Your StructType schema would be:

from pyspark.sql.types import StructType, StructField, StringType, IntegerType

# Existing schema definition
schema = StructType([
    StructField("existingField1", StringType(), True),
    StructField("existingField2", IntegerType(), True),
    # other existing fields 
])

# Add new fields
schema.add(StructField("newField1", StringType(), True))
schema.add(StructField("newField2", IntegerType(), True))

# Use the updated schema in your readStream
self.spark \
    .readStream \
    .format("cloudFiles") \
    .option("cloudFiles.format", "json") \
    .schema(schema)  # Use the updated schema
    .option("cloudFiles.schemaLocation", f"{self.target_s3_bucket}/_schema/{source_table_name}") \
    .load(f"{self.source_s3_bucket}/{source_table_name}") \
    .distinct() \
    .writeStream \
    .trigger(availableNow=True) \
    .format("delta") \
    .option("mergeSchema", "true") \
    .option("checkpointLocation", f"{self.target_s3_bucket}/_checkpoint/{source_table_name}") \
    .option("streamName", source_table_name) \
    .start(f"{self.target_s3_bucket}/{target_table_name}")

As for the previous approach, this is for testing: it requires regular monitoring and manual intervention, which might not be feasible for streams with very frequent schema changes. And it would need a robust error handling to gracefully manage instances where the data does not match the expected schema.


Last approach: Look into the schema stored in _schema location after the first failure and compare it with the schema inferred during the retry. That might give insights into what specific differences are causing the issue. You would need to examine both the current schema and the schema stored from previous runs, typically found in the checkpoint or schema location.
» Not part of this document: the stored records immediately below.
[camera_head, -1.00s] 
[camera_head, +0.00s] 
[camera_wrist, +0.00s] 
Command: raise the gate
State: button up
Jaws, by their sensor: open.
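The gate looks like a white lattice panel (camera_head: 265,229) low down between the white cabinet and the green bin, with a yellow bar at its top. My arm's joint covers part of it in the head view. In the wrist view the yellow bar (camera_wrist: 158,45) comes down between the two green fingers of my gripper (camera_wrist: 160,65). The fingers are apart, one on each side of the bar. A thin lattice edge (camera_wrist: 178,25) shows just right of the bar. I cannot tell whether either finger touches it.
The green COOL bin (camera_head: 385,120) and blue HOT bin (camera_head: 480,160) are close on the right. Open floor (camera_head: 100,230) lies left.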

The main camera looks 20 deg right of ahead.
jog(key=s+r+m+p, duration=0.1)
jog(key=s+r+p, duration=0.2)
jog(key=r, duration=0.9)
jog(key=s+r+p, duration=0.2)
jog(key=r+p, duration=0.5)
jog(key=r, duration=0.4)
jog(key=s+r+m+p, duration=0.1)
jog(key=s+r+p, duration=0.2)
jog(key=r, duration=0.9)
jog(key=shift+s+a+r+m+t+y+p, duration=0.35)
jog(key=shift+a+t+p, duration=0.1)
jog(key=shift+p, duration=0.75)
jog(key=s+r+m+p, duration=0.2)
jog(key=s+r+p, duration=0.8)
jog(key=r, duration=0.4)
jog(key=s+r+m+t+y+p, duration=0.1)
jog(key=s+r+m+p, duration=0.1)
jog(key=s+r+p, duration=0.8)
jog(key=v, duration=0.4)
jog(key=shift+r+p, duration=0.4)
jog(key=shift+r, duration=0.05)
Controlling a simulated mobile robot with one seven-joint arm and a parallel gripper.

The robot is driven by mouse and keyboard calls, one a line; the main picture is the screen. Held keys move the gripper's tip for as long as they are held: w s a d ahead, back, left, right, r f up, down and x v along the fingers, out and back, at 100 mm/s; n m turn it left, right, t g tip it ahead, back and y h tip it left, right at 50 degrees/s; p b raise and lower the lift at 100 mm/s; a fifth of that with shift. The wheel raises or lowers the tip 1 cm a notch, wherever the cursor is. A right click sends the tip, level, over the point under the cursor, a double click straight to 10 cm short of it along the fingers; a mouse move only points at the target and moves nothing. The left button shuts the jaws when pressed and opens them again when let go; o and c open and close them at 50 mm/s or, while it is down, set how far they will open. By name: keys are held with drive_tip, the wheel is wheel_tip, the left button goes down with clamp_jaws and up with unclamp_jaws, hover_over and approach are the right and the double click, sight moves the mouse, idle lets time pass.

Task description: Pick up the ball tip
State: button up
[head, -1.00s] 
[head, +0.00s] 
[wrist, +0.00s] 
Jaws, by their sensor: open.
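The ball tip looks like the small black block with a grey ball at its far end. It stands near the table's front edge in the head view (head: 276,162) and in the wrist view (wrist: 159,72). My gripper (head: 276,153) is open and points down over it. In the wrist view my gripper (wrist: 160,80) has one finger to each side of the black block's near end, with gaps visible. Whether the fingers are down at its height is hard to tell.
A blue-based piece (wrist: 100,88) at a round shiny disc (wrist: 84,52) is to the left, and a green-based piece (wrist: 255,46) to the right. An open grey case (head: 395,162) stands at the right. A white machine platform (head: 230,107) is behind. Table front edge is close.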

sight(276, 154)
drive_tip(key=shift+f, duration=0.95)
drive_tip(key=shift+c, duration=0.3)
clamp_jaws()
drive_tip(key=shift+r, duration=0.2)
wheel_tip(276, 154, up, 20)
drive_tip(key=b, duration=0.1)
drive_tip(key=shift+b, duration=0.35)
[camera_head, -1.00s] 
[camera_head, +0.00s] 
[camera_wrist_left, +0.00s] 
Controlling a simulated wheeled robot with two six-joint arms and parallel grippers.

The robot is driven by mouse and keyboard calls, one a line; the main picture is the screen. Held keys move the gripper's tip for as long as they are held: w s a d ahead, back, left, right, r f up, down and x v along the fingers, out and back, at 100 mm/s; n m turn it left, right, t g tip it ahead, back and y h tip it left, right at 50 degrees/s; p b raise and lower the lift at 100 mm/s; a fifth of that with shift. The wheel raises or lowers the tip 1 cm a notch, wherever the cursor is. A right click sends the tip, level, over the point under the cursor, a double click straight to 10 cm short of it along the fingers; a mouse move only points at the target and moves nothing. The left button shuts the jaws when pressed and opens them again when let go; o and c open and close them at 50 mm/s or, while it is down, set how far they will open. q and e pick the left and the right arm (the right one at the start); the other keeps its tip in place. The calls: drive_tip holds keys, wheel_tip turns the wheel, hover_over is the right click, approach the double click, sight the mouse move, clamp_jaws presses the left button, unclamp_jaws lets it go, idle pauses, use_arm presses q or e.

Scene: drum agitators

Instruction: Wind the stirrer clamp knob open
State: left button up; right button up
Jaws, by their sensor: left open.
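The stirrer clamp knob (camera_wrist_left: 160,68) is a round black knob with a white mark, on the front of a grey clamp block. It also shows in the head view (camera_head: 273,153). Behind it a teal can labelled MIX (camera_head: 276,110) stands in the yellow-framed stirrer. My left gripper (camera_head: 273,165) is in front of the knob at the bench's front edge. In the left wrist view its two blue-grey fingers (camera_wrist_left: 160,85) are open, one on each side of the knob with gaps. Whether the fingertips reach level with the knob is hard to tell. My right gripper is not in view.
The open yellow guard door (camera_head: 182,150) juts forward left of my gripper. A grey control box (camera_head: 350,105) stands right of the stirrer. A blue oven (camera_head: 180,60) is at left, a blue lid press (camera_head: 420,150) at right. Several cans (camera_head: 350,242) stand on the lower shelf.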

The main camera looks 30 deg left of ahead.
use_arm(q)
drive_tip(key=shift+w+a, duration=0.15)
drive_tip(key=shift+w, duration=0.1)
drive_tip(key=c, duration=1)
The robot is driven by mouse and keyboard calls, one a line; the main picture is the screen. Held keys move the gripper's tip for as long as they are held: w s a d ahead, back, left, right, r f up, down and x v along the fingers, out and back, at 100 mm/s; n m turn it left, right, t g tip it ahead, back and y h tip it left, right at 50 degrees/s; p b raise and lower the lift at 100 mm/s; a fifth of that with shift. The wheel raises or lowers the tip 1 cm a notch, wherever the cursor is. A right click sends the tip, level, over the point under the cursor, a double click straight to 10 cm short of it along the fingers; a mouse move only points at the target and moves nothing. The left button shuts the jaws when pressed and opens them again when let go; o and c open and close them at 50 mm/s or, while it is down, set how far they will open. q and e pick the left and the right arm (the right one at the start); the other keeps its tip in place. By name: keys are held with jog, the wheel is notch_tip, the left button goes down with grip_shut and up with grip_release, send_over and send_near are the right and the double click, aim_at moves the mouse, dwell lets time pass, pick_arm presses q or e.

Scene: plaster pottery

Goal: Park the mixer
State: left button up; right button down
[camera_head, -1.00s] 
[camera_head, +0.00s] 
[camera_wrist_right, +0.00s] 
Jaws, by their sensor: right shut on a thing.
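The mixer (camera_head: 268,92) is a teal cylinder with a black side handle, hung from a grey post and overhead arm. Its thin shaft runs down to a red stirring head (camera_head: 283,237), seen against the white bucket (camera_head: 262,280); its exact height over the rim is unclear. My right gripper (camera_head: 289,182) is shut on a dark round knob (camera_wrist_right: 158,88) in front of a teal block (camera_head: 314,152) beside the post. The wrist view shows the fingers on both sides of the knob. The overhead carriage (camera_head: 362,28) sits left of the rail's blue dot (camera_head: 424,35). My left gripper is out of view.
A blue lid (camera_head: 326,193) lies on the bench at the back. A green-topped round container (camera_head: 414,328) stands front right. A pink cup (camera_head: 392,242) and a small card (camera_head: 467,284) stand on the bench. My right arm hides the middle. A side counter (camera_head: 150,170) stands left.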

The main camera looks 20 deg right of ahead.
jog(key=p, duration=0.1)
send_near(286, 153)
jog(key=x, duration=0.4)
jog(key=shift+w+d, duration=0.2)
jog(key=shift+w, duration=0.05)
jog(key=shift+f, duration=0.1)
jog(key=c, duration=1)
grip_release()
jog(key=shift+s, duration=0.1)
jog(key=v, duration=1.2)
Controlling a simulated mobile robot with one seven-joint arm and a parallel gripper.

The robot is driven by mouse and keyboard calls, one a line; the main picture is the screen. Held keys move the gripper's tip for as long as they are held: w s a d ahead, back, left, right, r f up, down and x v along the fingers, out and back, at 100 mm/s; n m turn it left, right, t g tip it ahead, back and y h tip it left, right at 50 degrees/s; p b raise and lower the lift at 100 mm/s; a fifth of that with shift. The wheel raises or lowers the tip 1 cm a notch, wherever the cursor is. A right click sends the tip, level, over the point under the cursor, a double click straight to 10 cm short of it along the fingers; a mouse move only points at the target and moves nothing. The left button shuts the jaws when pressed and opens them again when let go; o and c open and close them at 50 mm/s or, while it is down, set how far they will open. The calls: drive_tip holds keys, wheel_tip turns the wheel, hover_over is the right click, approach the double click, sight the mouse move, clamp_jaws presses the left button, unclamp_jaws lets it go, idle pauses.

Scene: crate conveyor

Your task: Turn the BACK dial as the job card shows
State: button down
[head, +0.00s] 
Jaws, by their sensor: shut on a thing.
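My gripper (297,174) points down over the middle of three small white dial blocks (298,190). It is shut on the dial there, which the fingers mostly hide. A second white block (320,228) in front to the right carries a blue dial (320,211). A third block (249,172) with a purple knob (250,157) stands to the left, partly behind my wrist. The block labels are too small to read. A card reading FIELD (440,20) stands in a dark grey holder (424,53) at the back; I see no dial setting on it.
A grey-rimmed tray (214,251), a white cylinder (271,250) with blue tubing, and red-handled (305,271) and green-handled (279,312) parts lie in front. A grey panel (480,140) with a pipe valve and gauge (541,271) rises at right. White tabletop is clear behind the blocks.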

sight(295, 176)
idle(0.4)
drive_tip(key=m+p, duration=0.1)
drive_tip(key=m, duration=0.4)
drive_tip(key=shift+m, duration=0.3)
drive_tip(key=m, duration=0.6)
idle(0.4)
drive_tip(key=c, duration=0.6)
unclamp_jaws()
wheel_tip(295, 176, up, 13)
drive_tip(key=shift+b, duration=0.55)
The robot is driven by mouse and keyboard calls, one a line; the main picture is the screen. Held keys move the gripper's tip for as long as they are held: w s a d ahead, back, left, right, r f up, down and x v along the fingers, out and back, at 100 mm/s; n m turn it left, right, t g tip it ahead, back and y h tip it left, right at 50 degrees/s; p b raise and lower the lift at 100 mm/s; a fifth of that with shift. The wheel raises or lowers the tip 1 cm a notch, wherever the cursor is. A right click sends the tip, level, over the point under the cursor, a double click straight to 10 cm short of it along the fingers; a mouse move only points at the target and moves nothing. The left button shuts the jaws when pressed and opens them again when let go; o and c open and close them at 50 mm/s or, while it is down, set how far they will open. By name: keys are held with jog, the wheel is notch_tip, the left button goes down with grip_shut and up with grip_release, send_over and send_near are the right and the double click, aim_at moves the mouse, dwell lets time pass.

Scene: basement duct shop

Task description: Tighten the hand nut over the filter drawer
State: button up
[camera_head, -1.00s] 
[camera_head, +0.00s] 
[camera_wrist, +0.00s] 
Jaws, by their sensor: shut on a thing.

Obtain the current schema by inspecting the structure of the new data files in S3 or the schema of the DataFrame just before writing to the stream. The previously used schema is stored in the _schema directory specified in your cloudFiles.schemaLocation.

Use tools or scripts to compare the current schema with the stored schema. Look for differences in field names, types, and the structure (like nested fields). Identify what changes between the schemas are causing the StateSchemaNotCompatible exception. Common issues include additional fields in the new data, changes in data types, or changes in the structure of nested fields.

Once you identify the inconsistencies, adjust your streaming job to handle these changes. That could mean updating the schema manually, as discussed earlier, or implementing a strategy to handle unexpected fields.

Adding logging in your Spark job would help capture schema information at various points. That makes it easier to trace back when and how the schema changes occurred.


The changes in the schema are apparent and also stated in the StateSchemaNotCompatible Exception. It is the unknown column that arrives.

I don't understand why the Structured Streaming state fails, I would expect Autoloader to handle this.

Autoloader is designed to handle schema evolution by updating the schema when new columns are detected. However, the state management within Spark Structured Streaming might still encounter issues if there is a mismatch between the existing state's schema and the newly inferred schema. That can happen if the state stored in the checkpoint directory is not in sync with these schema changes, as mentioned before.

In a typical scenario, when Autoloader detects a new column, it should fail the stream, update the schema, and then restart the stream with the new schema. If this process is not happening smoothly, it could be due because:

  • the checkpoint state might not be updating correctly to reflect the new schema.
  • of nuances in how Autoloader handles schema evolution, especially in the context of your specific data and Spark's version.
  • complex nested JSON data structures.

I can confirm that the only change is adding a column and not changing the type

That clarifies that the StateSchemaNotCompatible issue is only due to new columns, which should, in theory, be handled seamlessly by the Autoloader's addNewColumns mode.

Given this scenario, it is indeed unexpected that the problem seems to stem from the state management of Spark Structured Streaming rather than the Autoloader.

you might consider:

  • a specific issue in how Spark's state management handles schema updates, particularly in the context of schema evolution with new columns.

  • a version-specific behavior, specific to the version of Spark or Databricks you are using. Making sure you are on the latest version could help, as recent updates might have addressed such issues.

  • a synchronization issue between the schema evolution as managed by Autoloader and the state stored in the checkpoint. That could potentially be a bug or a limitation in the current system.